* **Given information**
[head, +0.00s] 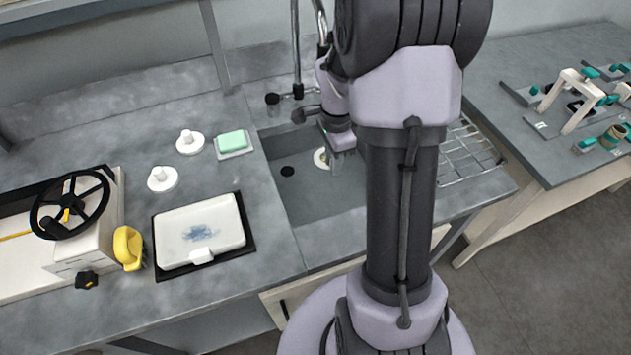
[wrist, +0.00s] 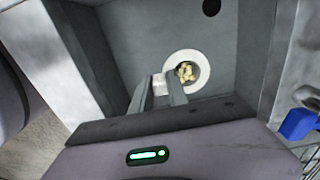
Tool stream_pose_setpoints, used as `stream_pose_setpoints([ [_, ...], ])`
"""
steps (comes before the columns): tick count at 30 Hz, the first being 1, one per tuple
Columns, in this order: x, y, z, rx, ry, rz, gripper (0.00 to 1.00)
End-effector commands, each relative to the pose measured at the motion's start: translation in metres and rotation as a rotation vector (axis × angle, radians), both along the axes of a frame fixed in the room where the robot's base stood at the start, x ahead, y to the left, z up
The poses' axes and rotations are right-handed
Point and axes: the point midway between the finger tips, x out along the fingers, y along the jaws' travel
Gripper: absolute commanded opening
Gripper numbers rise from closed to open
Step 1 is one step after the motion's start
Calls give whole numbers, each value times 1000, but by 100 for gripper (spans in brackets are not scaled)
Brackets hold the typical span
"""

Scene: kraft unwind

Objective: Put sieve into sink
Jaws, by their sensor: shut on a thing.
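The sieve is a round white piece with a pale tab and yellowish bits in its middle. In the wrist view the sieve (wrist: 203,73) is just beyond my fingertips. My gripper (wrist: 162,85) is shut on its pale tab. In the head view the sieve (head: 320,158) shows partly beside my gripper (head: 337,163), which points down inside the outline of the grey sink (head: 318,205). I cannot tell whether the sieve touches the sink floor. My arm hides the right part of the sink.
A dark drain hole (head: 287,171) is left of the sieve. A faucet (head: 297,50) stands behind the sink, close to my wrist. A wire rack (head: 468,150) is on the right. Left are a green sponge (head: 232,140), two white knobbed discs (head: 190,144) and a white tray (head: 200,232).

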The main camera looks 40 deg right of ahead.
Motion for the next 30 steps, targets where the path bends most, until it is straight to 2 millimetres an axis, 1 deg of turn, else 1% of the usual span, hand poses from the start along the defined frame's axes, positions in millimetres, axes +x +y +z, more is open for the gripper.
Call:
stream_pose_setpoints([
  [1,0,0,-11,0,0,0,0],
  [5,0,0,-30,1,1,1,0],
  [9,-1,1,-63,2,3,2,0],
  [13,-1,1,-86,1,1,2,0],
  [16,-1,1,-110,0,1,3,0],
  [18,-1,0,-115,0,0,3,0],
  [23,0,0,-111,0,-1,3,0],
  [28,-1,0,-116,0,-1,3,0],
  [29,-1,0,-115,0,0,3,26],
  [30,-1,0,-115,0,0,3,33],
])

* **Work to complete**
Skip the pictures and restate exactly the lines from the beginning of the listing to the line with "Columns, in this", that line included.

* **Answer to this task**
[head, +0.00s] 
[wrist, +0.00s] 
Tool stream_pose_setpoints, used as `stream_pose_setpoints([ [_, ...], ])`
"""
steps (comes before the columns): tick count at 30 Hz, the first being 1, one per tuple
Columns, in this order: x, y, z, rx, ry, rz, gripper (0.00 to 1.00)

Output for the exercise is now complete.